Le Personnage
( Hendaye, 16 juillet )
Après une journée de répétition en ville sous les lumières électriques, fourbu, j’ouvre l’album photo comme on déplie une chaise longue.
Tant de nuages, tant de traces sur le sable. Devant l’image, dans la solitude du bureau, je sens le personnage prendre sa place dans mon corps, dans mon esprit. Je le sens m’essayer, je suis son costume. Frère Grégoire, c’est son nom, regarde le ciel, l’eau et le sable, et défilent les drakkars, les lombards, les moines fuyant en cortège, les barbares piétinant le jardin des pères, les incendiaires, les porteurs de pierres, les armées de la révolution, les cieux mille fois changeants, les amis disparus.
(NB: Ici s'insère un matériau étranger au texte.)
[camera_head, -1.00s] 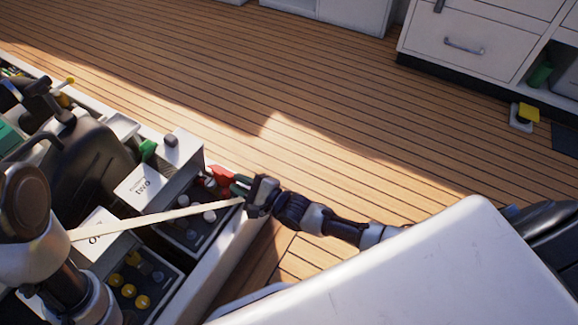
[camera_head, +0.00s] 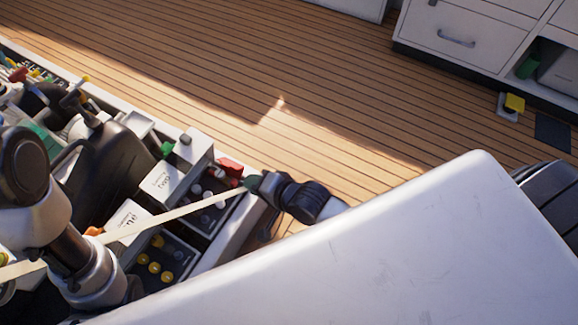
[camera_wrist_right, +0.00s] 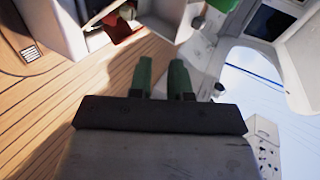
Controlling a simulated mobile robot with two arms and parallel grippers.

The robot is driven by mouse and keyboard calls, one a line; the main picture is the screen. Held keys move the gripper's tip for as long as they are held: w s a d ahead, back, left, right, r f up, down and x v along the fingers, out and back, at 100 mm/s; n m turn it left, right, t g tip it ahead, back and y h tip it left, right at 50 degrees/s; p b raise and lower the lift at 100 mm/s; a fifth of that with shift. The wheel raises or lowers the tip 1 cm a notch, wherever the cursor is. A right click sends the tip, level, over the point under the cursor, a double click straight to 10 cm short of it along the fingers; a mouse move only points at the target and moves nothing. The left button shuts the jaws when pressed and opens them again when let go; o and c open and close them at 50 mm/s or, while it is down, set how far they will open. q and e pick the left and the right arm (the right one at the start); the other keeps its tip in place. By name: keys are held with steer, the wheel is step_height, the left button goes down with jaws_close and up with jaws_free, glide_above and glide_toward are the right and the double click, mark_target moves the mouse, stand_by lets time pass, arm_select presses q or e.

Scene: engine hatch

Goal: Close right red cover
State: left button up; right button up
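The red cover (camera_head: 230,167) is at the far right end of the open engine bay, beside the box labelled "two" (camera_head: 165,180). In the right wrist view, a dark red part (camera_wrist_right: 124,28) shows at the top, beyond my fingers. My right gripper (camera_head: 252,184) is just right of and below the red cover in the head view, and seems apart from it. In the wrist view its green fingers (camera_wrist_right: 162,78) stand apart with nothing between them. How far the cover is tilted is hard to tell. My left arm enters from the left; its gripper is out of view.
A thin pale strip (camera_head: 180,212) crosses over the bay toward my right gripper. A black canister (camera_head: 105,165) stands left. The wooden floor (camera_head: 300,90) beyond is clear.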

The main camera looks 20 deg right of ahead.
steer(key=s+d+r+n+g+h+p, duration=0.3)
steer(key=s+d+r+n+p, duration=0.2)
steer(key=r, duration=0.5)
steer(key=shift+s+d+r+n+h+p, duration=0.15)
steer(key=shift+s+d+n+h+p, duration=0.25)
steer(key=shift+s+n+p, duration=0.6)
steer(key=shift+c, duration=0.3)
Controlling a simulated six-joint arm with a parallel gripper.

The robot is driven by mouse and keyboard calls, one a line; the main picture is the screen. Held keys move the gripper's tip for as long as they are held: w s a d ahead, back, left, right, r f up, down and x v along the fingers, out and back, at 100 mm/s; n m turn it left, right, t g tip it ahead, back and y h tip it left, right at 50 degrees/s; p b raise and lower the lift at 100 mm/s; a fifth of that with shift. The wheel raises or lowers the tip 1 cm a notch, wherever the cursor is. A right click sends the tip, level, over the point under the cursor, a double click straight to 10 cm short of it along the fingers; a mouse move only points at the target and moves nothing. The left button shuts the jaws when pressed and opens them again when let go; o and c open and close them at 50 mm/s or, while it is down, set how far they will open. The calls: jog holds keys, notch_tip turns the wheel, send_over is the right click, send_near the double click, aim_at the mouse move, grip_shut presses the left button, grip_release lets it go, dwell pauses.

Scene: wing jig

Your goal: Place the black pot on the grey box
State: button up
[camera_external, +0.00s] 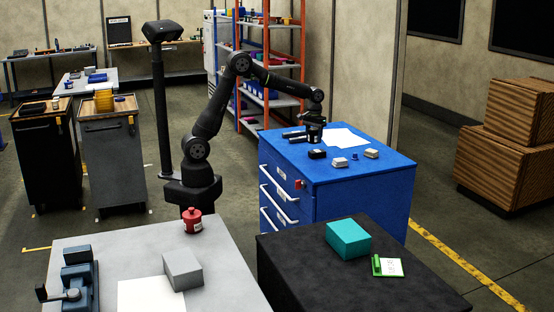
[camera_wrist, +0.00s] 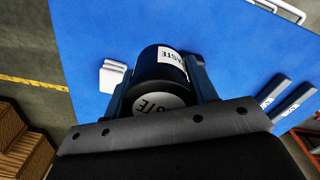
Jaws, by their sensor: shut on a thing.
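The black pot (camera_wrist: 164,62) has white labels with dark lettering. In the wrist view it sits between the two fingers of my gripper (camera_wrist: 160,82), which is shut on it. In the external view my gripper (camera_external: 314,133) is over the blue cabinet, at the end of the outstretched arm, and the pot is hard to make out there. I cannot tell whether the pot touches the cabinet top. The grey box (camera_external: 183,269) lies on the light grey table at the front left, far from my gripper; its top is bare.
The blue cabinet (camera_external: 375,183) also carries a black block (camera_external: 317,154), pale blocks (camera_external: 371,153) and a white sheet (camera_external: 344,138). A teal box (camera_external: 348,238) sits on the black table. A vise (camera_external: 76,275) is at far left.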

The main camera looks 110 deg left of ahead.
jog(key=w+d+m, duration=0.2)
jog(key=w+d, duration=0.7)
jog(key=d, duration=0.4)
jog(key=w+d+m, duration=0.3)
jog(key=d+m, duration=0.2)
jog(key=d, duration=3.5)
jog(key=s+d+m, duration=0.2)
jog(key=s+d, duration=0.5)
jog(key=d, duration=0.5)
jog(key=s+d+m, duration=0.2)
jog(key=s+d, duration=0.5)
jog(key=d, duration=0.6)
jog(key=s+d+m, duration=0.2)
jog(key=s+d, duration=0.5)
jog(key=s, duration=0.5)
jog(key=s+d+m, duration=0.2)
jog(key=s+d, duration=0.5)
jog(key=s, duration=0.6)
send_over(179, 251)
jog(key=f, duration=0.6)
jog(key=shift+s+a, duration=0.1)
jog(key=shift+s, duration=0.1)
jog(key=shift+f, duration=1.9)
Frère Grégoire se tient debout sur un muret de pierres grises, il regarde l’eau le ciel et le sable, il sait les tempêtes et la terreur, et pourtant il est en paix.
Je regarde l’image. Un air léger vient du dehors par la fenêtre ouverte sur la nuit. Grégoire lentement se retire. Je le sens maintenant hors de moi, mais pas très loin, peut-être dans le bouquet de fleurs sur la petite table.
Je regarde l’image et j’ai une irrépressible envie de plonger dans les vagues.